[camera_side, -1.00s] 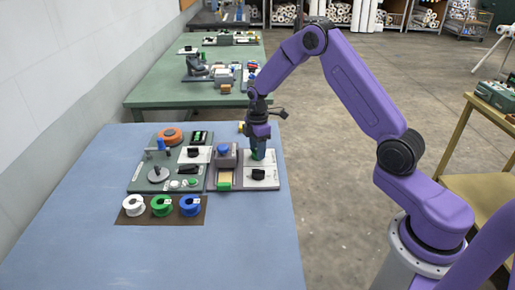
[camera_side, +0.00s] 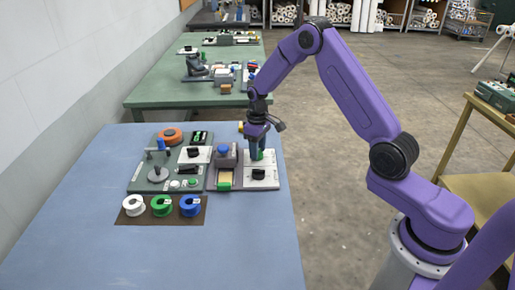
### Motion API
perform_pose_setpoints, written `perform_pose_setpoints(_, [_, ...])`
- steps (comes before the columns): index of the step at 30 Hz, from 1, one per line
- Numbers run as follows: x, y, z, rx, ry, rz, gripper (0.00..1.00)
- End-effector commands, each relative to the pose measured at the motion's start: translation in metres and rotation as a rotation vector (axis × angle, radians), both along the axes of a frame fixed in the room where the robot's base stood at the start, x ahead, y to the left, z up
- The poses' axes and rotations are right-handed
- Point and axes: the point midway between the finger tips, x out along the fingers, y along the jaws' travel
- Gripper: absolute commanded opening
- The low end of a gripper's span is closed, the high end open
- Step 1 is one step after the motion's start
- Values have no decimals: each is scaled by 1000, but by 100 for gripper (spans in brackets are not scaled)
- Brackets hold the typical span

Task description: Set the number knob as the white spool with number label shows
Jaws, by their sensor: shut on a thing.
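The white spool (camera_side: 133,206) lies at the left of a brown mat with two other spools; its label is too small to read. A white panel (camera_side: 270,184) at the right of the console carries a black knob (camera_side: 258,174) at its lower half. My gripper (camera_side: 257,156) points down over the panel's upper half, behind that knob. It is shut on a knob there, which the fingers mostly hide. A bit of green shows at the fingers. I cannot read the marks around either knob.
A green spool (camera_side: 162,206) and a blue spool (camera_side: 190,205) sit on the brown mat (camera_side: 147,219). Left of my gripper stand a blue-topped block (camera_side: 223,152) and a grey console (camera_side: 142,172) with another black knob on a white plate (camera_side: 194,153). The blue table's front is clear.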

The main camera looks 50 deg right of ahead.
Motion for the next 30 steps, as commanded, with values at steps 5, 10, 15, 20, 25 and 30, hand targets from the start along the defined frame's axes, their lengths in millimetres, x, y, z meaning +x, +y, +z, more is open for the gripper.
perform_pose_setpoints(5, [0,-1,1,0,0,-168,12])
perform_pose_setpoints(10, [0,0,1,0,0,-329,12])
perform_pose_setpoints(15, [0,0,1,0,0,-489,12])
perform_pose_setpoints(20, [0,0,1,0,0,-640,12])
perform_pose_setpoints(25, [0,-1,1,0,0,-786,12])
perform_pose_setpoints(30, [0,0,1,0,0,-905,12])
+++++
» GOAL: Tally every line of the data that holds the word "ahead" and write the count alone.

» WRITTEN ANSWER: 2